WRITTEN TASK:
Lines after the one containing "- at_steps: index" are to be omitted; print exactly each line from the start of the records up to and including it.

RECORDS SHOWN:
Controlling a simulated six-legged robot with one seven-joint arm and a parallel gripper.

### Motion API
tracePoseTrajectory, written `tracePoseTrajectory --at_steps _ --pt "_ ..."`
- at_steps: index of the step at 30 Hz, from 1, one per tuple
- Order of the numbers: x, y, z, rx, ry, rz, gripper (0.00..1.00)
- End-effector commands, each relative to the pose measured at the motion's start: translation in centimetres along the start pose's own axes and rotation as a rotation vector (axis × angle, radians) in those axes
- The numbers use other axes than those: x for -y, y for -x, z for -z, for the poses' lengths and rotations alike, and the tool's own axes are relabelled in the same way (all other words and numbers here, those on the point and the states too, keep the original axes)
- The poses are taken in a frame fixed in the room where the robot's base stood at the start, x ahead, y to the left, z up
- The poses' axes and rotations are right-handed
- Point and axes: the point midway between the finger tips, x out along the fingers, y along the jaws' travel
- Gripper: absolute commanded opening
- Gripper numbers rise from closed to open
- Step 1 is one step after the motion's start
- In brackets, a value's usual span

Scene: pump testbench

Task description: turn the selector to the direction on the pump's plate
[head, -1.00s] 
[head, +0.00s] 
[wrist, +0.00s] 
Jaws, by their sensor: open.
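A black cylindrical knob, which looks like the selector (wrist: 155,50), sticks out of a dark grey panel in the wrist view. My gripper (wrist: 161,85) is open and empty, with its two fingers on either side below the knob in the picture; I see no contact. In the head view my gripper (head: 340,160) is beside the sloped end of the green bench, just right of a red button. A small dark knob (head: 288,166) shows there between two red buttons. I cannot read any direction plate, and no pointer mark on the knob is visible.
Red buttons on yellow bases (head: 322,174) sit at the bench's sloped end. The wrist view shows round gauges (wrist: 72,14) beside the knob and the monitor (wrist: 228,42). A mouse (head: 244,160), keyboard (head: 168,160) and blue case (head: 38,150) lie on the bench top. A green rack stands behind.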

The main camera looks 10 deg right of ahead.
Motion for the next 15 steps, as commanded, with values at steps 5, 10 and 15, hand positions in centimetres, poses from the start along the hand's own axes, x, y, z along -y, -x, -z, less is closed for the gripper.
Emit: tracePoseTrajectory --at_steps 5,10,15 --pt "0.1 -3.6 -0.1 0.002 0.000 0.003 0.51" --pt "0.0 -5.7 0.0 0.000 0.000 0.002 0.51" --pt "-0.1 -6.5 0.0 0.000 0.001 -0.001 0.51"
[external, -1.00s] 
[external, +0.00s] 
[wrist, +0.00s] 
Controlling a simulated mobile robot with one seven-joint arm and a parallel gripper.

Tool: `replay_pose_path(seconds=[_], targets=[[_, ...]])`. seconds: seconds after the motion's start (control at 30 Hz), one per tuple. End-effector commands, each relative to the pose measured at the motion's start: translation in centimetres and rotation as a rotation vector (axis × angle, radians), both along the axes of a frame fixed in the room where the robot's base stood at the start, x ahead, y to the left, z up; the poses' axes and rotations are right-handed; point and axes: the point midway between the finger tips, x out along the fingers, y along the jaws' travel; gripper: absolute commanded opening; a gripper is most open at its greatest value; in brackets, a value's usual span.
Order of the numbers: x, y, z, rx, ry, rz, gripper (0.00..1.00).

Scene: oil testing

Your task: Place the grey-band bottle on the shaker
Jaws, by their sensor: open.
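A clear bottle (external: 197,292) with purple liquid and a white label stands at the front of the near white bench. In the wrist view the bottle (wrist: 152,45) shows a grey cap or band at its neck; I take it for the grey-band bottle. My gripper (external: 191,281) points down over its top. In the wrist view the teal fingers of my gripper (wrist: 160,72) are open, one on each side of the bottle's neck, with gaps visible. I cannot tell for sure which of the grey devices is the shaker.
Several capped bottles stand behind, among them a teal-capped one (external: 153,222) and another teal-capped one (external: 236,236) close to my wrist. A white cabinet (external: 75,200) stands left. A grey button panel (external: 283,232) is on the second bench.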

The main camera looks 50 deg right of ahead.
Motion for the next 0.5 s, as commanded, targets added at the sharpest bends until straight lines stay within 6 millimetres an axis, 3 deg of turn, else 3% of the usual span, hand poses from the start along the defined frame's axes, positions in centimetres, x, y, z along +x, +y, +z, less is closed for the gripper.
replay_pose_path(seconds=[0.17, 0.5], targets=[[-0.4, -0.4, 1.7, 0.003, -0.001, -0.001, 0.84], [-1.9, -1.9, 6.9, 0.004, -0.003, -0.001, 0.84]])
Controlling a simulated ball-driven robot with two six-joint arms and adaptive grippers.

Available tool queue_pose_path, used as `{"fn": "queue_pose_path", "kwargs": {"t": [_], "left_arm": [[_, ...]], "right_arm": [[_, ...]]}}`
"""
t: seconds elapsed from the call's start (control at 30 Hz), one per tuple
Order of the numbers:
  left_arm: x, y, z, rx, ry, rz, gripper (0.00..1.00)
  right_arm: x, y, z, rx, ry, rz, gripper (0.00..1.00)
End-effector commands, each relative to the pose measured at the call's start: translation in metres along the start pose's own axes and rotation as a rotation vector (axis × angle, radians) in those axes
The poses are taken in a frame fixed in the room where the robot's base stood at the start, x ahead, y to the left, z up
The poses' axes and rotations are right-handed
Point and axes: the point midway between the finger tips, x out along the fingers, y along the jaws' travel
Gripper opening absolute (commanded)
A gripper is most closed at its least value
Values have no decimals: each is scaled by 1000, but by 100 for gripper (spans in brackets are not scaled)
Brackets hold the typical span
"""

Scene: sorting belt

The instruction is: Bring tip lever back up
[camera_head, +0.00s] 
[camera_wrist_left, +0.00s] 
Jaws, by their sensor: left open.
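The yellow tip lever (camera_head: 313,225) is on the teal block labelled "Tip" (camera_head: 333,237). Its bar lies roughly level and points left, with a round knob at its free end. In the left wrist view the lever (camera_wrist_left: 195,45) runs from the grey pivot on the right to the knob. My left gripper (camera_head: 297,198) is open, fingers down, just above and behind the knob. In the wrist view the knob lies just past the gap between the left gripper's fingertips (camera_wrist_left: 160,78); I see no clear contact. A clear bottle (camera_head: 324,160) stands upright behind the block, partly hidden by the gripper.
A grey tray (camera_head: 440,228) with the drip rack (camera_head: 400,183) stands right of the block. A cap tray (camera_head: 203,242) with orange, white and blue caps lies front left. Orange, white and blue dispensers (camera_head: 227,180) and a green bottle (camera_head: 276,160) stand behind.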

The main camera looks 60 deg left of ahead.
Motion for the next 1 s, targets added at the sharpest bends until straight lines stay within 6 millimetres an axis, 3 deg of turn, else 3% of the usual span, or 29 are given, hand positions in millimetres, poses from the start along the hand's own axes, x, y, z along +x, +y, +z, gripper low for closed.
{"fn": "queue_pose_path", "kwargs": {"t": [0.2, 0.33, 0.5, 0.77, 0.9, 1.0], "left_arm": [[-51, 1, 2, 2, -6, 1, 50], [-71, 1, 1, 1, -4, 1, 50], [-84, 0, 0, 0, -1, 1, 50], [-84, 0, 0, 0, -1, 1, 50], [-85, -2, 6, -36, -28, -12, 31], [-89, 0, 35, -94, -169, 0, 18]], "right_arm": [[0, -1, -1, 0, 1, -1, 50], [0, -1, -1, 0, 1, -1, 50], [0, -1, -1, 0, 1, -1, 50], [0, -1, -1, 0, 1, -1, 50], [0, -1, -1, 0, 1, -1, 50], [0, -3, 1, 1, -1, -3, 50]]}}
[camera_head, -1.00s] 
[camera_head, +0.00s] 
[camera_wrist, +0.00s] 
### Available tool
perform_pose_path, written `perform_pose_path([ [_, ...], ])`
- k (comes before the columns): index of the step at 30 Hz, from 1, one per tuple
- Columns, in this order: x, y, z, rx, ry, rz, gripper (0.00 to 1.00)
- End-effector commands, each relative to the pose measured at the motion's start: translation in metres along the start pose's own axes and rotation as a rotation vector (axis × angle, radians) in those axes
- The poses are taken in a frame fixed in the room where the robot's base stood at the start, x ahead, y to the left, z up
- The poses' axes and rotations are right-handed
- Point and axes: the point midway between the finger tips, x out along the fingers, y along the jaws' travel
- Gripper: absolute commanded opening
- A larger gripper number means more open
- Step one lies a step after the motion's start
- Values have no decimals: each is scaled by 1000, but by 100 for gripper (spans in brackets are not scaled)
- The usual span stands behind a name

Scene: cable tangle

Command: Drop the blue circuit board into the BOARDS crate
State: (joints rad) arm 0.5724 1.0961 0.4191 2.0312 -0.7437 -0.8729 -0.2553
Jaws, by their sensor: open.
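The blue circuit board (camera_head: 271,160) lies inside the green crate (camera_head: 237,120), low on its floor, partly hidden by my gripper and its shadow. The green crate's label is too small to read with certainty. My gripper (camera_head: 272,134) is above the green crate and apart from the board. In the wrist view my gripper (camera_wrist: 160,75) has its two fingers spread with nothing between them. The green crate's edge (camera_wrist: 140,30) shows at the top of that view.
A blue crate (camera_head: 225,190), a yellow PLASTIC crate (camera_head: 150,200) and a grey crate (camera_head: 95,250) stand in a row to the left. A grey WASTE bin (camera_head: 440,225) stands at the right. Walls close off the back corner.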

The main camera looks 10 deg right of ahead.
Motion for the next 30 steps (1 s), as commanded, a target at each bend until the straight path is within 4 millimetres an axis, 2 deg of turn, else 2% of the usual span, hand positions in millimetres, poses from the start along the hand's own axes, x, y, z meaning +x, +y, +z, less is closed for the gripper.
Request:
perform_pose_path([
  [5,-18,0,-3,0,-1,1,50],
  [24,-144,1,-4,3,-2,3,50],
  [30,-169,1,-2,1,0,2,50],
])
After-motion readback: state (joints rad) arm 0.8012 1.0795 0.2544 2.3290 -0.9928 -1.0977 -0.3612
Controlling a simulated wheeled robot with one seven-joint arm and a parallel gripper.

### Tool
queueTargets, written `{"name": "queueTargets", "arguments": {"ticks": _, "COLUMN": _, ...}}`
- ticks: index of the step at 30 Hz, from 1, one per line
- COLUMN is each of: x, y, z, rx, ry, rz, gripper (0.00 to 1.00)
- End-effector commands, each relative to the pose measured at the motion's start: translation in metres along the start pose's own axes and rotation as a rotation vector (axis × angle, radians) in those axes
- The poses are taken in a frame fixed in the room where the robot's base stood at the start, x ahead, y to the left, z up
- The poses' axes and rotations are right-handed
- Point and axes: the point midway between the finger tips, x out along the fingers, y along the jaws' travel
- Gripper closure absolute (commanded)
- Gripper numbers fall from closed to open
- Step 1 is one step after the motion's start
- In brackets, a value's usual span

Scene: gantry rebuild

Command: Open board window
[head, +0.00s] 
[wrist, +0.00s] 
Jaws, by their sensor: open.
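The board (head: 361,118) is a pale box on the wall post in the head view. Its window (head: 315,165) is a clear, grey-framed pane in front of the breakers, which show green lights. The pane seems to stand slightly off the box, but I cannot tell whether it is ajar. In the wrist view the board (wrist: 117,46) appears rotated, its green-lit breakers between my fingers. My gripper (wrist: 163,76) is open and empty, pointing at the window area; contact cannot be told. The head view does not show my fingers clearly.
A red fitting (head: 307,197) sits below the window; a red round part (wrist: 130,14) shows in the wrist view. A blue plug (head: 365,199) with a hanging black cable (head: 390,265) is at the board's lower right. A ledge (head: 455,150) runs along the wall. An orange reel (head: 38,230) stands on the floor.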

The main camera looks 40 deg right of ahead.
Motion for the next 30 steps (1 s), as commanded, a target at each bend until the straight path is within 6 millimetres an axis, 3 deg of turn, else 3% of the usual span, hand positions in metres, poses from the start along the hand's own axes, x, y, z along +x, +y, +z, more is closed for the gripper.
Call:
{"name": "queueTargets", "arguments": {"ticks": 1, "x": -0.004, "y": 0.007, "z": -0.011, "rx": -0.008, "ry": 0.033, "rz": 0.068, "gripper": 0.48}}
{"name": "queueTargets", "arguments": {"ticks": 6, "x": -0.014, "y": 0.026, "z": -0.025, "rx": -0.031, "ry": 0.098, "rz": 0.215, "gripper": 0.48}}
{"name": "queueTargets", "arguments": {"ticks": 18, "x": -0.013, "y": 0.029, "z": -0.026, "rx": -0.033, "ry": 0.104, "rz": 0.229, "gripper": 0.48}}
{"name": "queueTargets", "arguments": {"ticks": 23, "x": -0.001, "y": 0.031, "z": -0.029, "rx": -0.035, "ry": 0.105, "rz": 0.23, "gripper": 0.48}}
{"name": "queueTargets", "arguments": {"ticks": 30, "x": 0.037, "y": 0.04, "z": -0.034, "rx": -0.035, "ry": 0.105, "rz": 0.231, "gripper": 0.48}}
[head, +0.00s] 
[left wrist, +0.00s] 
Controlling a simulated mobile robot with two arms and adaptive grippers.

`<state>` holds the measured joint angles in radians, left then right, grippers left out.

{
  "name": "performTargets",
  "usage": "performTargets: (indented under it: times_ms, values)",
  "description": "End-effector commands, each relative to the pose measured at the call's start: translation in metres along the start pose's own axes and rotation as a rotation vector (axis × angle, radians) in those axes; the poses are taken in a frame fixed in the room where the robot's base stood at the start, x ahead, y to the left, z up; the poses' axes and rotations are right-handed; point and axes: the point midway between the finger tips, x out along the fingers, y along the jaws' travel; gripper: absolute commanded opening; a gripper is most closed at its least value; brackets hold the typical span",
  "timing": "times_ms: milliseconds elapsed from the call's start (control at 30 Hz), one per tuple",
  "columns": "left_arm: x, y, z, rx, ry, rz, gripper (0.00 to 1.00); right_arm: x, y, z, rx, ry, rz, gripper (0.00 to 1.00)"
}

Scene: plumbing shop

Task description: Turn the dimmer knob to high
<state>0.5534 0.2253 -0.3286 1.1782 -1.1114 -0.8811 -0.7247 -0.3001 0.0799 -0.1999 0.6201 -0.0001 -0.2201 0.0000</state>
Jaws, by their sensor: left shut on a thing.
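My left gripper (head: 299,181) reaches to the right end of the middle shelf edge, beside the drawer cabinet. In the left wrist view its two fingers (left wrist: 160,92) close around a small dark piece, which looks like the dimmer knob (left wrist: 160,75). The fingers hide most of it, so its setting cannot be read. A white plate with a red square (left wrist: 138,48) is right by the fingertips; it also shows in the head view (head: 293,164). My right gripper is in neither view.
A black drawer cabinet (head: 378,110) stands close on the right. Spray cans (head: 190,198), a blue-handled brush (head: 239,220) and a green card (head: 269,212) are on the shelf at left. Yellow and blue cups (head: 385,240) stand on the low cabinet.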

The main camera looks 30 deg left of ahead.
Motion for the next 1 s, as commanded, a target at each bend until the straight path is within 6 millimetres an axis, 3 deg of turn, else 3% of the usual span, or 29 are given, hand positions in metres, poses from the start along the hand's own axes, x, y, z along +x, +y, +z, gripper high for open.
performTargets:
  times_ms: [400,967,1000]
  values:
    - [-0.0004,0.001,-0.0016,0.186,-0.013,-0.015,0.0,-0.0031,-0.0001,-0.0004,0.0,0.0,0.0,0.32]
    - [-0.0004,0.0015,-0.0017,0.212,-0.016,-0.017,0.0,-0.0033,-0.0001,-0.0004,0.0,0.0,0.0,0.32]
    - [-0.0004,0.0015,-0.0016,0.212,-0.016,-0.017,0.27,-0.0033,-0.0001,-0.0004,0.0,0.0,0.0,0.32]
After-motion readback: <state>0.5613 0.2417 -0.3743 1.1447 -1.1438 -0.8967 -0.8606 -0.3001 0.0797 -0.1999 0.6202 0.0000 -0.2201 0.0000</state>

RESPONSE:
Controlling a simulated six-legged robot with one seven-joint arm and a parallel gripper.

### Motion API
tracePoseTrajectory, written `tracePoseTrajectory --at_steps _ --pt "_ ..."`
- at_steps: index of the step at 30 Hz, from 1, one per tuple

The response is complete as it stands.